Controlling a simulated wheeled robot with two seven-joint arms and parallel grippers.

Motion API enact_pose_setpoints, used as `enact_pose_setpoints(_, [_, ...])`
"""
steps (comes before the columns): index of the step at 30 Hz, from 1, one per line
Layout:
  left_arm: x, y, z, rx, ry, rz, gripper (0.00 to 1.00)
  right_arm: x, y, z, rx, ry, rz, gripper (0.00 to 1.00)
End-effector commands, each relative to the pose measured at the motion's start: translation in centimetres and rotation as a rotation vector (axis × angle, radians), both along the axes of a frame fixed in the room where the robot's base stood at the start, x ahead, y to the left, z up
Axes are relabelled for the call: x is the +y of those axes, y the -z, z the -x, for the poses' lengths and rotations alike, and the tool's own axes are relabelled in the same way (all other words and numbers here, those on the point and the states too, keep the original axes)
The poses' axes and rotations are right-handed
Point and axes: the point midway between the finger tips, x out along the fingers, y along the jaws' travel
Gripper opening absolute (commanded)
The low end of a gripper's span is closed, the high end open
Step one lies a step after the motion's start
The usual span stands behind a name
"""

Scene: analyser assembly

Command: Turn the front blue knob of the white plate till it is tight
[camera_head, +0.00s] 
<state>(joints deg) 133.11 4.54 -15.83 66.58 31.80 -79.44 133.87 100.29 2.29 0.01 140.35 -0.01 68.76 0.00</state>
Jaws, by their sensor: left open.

• • • •

### Required task
Return the lines above, from the one containing "[camera_head, +0.00s]" to the end, exactly as they stand.

### Exercise output
[camera_head, +0.00s] 
<state>(joints deg) 133.11 4.54 -15.83 66.58 31.80 -79.44 133.87 100.29 2.29 0.01 140.35 -0.01 68.76 0.00</state>
Jaws, by their sensor: left open.

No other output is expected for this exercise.